GIVEN RECORDS:

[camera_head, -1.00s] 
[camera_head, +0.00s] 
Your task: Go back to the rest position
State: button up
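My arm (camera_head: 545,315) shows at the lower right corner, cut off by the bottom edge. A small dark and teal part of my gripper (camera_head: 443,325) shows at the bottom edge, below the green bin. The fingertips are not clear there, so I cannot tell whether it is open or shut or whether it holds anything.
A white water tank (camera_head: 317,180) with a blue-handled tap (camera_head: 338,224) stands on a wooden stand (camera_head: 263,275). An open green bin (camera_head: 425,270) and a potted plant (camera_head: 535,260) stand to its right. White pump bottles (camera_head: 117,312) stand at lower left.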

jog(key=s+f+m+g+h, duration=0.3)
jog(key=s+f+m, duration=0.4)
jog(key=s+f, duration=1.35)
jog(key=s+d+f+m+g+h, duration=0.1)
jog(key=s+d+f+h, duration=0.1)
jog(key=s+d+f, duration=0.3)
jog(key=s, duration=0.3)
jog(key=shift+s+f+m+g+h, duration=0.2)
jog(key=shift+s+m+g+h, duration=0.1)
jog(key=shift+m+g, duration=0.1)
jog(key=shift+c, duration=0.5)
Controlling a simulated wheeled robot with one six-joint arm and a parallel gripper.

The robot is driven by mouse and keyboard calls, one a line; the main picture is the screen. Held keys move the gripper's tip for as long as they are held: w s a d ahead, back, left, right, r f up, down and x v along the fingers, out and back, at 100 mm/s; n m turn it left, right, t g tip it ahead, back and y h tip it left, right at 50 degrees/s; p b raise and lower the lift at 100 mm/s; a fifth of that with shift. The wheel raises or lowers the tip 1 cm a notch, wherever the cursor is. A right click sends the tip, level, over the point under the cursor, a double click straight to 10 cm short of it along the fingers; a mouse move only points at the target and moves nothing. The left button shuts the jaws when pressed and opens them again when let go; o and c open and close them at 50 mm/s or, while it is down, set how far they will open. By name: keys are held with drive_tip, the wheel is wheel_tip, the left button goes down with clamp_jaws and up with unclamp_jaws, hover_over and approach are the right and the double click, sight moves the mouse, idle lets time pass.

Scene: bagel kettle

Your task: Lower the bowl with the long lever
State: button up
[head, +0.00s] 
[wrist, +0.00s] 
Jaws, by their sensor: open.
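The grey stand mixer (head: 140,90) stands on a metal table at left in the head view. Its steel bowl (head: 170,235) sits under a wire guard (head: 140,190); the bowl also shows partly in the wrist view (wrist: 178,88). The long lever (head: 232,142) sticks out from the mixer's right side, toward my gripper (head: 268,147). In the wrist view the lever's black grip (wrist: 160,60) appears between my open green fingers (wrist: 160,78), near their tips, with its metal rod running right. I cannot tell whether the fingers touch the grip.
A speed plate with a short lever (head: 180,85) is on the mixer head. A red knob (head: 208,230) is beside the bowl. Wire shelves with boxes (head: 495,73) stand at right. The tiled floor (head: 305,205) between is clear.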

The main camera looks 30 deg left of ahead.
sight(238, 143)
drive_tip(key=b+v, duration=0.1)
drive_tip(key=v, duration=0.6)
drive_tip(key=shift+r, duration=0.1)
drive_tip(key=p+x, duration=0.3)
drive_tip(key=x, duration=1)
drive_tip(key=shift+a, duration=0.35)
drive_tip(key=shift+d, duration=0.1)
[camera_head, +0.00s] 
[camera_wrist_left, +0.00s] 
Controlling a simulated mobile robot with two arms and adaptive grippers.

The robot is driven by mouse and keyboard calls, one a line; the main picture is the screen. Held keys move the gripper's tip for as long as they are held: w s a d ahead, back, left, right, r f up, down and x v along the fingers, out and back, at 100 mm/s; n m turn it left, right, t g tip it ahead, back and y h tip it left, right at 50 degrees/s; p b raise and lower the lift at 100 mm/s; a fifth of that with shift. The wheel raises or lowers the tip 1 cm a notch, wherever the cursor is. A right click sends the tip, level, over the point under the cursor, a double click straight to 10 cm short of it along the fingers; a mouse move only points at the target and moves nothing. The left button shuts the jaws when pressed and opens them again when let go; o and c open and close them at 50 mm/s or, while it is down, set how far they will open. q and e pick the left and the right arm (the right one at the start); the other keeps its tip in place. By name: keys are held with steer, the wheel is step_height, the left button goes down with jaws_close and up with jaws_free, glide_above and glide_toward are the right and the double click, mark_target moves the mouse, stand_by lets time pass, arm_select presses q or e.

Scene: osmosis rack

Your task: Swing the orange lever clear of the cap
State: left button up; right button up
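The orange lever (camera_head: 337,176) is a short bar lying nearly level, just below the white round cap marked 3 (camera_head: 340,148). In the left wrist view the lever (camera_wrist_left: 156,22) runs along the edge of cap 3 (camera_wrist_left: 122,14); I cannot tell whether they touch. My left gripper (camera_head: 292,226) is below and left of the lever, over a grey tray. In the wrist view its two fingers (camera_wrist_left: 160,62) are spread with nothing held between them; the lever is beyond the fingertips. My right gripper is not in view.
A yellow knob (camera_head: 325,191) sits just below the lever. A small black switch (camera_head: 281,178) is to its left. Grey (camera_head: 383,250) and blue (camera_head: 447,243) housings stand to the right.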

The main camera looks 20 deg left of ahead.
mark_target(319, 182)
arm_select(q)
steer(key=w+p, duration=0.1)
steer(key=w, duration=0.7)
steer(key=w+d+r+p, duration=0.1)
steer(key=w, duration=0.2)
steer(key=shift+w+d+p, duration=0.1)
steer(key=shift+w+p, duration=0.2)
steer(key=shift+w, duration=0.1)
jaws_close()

DIRECTION: In the records above, how many lines contain the string "simulated"? State that number only.

THE ANSWER: 2